## Task description
Give only the number of lines that include the string "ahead".

## Source material
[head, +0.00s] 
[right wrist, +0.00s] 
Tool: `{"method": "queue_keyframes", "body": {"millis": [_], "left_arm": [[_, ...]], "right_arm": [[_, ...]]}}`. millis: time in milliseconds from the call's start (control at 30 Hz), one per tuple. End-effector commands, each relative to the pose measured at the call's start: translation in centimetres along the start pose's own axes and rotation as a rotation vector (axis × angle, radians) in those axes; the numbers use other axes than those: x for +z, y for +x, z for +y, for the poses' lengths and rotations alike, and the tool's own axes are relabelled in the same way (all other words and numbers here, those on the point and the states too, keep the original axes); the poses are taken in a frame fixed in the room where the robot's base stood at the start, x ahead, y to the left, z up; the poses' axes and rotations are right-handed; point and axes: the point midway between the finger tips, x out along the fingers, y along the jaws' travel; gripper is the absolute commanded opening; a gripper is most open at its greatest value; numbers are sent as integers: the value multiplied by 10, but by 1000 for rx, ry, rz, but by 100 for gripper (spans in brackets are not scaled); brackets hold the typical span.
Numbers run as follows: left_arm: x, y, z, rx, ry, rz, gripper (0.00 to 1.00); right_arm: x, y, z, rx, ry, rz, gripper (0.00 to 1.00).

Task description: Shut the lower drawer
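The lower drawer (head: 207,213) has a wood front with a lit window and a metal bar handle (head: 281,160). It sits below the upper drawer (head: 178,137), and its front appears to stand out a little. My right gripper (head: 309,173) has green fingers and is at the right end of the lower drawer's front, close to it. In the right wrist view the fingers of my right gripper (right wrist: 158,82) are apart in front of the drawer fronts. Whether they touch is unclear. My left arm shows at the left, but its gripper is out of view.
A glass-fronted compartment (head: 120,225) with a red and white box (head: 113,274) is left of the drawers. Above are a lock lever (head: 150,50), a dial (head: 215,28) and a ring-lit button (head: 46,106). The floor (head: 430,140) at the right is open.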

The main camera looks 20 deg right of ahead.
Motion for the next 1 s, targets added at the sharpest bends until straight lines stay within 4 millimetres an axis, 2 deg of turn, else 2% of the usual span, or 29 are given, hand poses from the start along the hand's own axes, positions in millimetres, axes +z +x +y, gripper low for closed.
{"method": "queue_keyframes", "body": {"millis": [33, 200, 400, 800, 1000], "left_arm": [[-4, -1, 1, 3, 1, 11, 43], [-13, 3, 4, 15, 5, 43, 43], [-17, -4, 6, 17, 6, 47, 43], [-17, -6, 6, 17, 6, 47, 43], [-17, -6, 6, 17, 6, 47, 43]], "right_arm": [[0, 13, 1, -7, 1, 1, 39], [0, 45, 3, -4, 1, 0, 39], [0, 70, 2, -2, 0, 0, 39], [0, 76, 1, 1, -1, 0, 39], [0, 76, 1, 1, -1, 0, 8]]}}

## Result
2